Обыкновенно ищут в человеке, чтобы он был не только годен на дело, но и удобен, сплошь да рядом отказываясь, если он не имеет второго. Исключением служит Петр Великий, у которого ни один годный не был неудобным. Суворов был неудобен, и если совершил свое славное поприще, то потому, что обладал слишком крупным военным дарованием. А что Суворов - чудак тормозил карьеру Суворову - полководцу и повредил его военной славе, это понятно не только теперь, но и тогда. У государственных людей того времени такое мнение сделалось общим местом в их суждениях о Суворове. Невозможно предположить, чтобы Суворов оставался слепым. Если он не сдерживался, значит не мог сдержаться.
Выходки Суворова несомненно нравились солдату, потешали его и служили источником веселых разговоров в лагере и на квартире. Но властелином солдатских душ делали Суворова не причуды, а его победные свойства, цельность его военного типа.
Суворову приписывают немало других недостатков.

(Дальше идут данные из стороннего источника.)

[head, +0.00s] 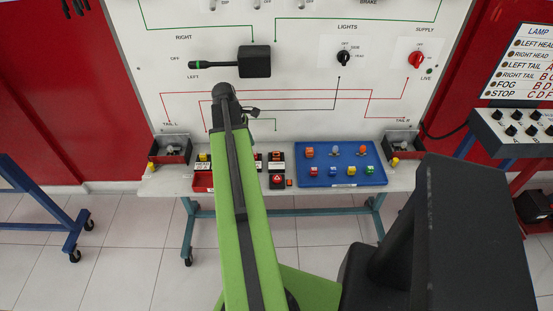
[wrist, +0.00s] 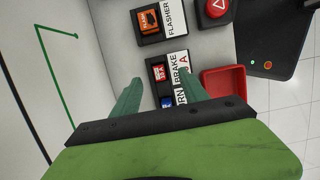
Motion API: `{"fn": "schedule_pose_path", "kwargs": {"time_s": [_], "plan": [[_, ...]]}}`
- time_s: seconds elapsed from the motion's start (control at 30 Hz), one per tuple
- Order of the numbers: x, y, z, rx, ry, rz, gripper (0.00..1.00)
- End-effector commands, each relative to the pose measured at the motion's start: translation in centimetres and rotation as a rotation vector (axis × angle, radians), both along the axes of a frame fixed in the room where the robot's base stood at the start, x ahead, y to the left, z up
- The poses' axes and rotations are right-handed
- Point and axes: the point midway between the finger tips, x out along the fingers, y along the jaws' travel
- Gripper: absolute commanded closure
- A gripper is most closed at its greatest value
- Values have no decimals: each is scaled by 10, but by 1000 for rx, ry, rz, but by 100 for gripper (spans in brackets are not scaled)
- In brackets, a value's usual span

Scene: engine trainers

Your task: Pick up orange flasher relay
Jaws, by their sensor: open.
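In the wrist view an orange flasher relay (wrist: 149,21) sits in a black holder with a white FLASHER label (wrist: 173,20). My gripper (wrist: 160,77) is open, with two green fingers apart and nothing held. Its fingertips are below the flasher relay in the picture, near a black holder labelled BRAKE (wrist: 180,69) with a red relay (wrist: 158,73). In the head view the black holders (head: 276,157) stand on the bench right of my arm, but the orange relay in them is too small to tell surely. My gripper is mostly hidden there behind my arm.
A red hazard button (wrist: 217,8) is beside the flasher holder. A red bin (wrist: 224,84) is right of the brake holder. A blue tray (head: 340,180) holds several coloured pieces, some orange. The upright white panel (head: 300,70) stands behind the bench.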

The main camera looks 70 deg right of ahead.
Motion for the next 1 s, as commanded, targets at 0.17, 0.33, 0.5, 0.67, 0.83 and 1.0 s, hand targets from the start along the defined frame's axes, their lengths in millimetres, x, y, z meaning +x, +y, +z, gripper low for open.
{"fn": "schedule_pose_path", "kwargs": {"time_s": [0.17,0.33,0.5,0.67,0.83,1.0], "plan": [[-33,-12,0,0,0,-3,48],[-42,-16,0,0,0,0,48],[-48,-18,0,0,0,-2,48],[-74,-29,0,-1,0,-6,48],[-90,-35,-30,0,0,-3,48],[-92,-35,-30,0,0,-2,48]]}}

Обвиняют его, что он возбуждал в войсках фанатизм, воздействуя на людское невежество, что он был скуп, не стоек в данном слове и имел порок пьянства.

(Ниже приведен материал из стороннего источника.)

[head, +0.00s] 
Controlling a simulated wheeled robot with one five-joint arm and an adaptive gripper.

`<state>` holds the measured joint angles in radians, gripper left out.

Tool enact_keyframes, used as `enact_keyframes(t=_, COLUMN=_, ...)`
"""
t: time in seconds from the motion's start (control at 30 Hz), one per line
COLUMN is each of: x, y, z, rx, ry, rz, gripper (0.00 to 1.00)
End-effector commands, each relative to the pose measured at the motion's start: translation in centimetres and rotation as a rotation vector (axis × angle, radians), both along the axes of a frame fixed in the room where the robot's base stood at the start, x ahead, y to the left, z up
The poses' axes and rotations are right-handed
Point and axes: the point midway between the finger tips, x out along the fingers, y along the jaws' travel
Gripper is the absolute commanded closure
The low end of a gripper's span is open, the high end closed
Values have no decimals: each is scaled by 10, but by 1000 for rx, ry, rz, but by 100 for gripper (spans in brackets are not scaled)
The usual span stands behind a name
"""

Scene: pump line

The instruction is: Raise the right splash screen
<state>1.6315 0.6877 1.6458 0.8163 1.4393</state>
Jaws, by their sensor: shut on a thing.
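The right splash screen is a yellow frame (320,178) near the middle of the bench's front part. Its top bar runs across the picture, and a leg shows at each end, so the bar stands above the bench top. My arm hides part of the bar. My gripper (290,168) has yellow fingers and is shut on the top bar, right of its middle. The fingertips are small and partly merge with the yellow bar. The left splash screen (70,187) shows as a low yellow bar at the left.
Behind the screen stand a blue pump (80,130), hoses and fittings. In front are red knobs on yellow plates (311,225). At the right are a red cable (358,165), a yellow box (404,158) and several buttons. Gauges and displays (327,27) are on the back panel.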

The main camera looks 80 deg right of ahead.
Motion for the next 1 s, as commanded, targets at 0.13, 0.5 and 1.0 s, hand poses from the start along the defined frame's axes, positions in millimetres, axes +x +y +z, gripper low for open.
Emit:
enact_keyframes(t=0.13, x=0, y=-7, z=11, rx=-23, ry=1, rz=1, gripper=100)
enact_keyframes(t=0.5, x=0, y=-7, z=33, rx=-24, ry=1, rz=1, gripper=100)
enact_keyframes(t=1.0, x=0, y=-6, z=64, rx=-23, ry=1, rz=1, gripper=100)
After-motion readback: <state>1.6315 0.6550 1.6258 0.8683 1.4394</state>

Обвинение Суворова в скупости небезосновательно, но этот его недостаток не совсем подходит под общепринятое понятие о скупости. Скряга отличается постоянством и выдержкой, у Суворова ни того, ни другого не было; скряга доверяет только себе, Суворов верил чуть не каждому, оттого был всегда обманываем и утешался тем, что он "от этого не сделается мал". Примеры щедрости Суворова приводимы неоднократно; так настоящий скупец не поступает. Скупость Суворова имела корни в ограниченности потребностей. Она, сама себя беспрестанно опровергающая, есть непоследовательность, каких много в его натуре, и находится в прямом родстве с его эксцентричностью.
Так же и несдержание слова, чем Суворов действительно грешил, хотя нечасто. Он иногда давал обещания в первом порыве, а потом просто о них забывал, или же отдав приказание, считал его исполненным, тогда как оно и не переходило в дело. Главными виновниками были исполнители, люди, пользовавшиеся его доверием; они делали из Суворова что хотели и перерешали его решения без опасений. Примеров тому много. Гнева его не боялись, потому что всегда могли привести в свое извинение причины, соответствующие настроению Суворова в данную минуту. До какой степени его дурачили, можно видеть из дела Вронского.

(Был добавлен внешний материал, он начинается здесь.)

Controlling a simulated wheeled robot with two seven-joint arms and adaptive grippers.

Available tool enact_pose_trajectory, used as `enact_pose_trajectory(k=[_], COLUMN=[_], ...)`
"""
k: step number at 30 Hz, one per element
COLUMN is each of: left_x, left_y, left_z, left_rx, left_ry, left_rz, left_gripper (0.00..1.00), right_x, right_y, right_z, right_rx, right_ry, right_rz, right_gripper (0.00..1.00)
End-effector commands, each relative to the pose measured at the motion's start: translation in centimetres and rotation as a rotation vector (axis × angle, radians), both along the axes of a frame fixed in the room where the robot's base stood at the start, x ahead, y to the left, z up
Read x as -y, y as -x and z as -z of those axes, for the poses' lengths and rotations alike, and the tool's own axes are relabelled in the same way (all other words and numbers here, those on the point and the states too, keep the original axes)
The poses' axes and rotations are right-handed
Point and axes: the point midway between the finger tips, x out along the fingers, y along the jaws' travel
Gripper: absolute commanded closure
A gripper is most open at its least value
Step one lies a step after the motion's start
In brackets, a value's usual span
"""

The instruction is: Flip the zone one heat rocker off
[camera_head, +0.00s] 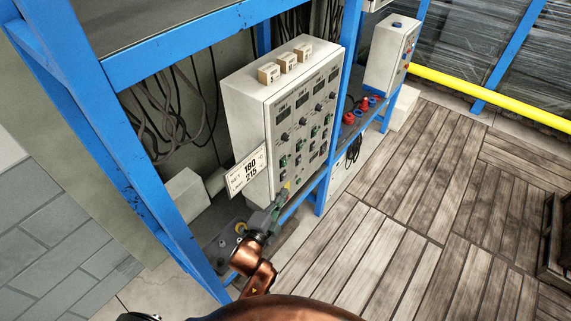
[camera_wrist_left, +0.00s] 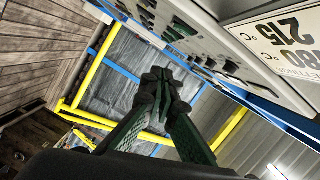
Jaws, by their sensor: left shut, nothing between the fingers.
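The grey control panel (camera_head: 246,117) stands on the blue rack, its front carrying displays, knobs and rows of small rockers. A green-lit rocker (camera_head: 283,161) shows in the left column; labels are too small to read, so I cannot tell which is the zone one heat rocker. My left gripper (camera_head: 284,189) is shut and empty, close to the panel's lower left front. Whether it touches the panel is unclear. In the left wrist view, the closed fingertips (camera_wrist_left: 158,76) are beside the panel face (camera_wrist_left: 187,25) with its switches. My right gripper is not in view.
A placard (camera_head: 246,172) reading 180 and 215 sticks out at the panel's left side. Blue rack posts (camera_head: 168,221) stand left of my arm. Red items (camera_head: 364,104) and a second control box (camera_head: 385,52) are farther right.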

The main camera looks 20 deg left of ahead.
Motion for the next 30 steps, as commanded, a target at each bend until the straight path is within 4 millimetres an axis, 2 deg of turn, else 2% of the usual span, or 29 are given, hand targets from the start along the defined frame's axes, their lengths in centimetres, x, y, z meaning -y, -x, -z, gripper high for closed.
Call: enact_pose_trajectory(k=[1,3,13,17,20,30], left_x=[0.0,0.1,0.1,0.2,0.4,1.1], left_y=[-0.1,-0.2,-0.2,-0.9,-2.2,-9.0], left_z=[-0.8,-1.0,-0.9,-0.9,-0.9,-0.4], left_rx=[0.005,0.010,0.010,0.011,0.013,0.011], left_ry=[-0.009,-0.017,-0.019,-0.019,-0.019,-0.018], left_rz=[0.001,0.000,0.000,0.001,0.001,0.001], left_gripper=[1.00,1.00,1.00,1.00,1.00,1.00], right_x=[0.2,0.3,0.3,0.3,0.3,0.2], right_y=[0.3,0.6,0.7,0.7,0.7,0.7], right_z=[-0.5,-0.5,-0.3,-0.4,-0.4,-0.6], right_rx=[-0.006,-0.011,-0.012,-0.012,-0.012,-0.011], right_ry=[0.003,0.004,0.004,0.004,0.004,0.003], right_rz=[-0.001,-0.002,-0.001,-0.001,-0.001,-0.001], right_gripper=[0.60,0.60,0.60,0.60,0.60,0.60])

Что до страсти Суворова к крепким напиткам, то верность этого обвинения сомнительна. Молва приписывала ему этот недостаток, но многочисленные и весьма солидные свидетельства современников, относящиеся к разным порам его жизни, опровергают её совершенно. Один из таких свидетелей, иностранец, объясняет причину ложной молвы тем, что Суворов, будучи веселого нрава, любил смеяться, шутить и видеть около себя веселые лица, а это могло дать повод к предположению, что веселость его искусственная. Можно прибавить, что шутки Суворова бывали такого свойства и так прихотливы, что поневоле наводили на подозрение ненормального состояния шутника. Говорили, что он пристрастился к рюмке во время опалы и тоскливого житья в Кончанском, но Николев, доносивший о разных мелочах его поведения и жизни, ни разу не упоминает о его пристрастии к крепким напиткам.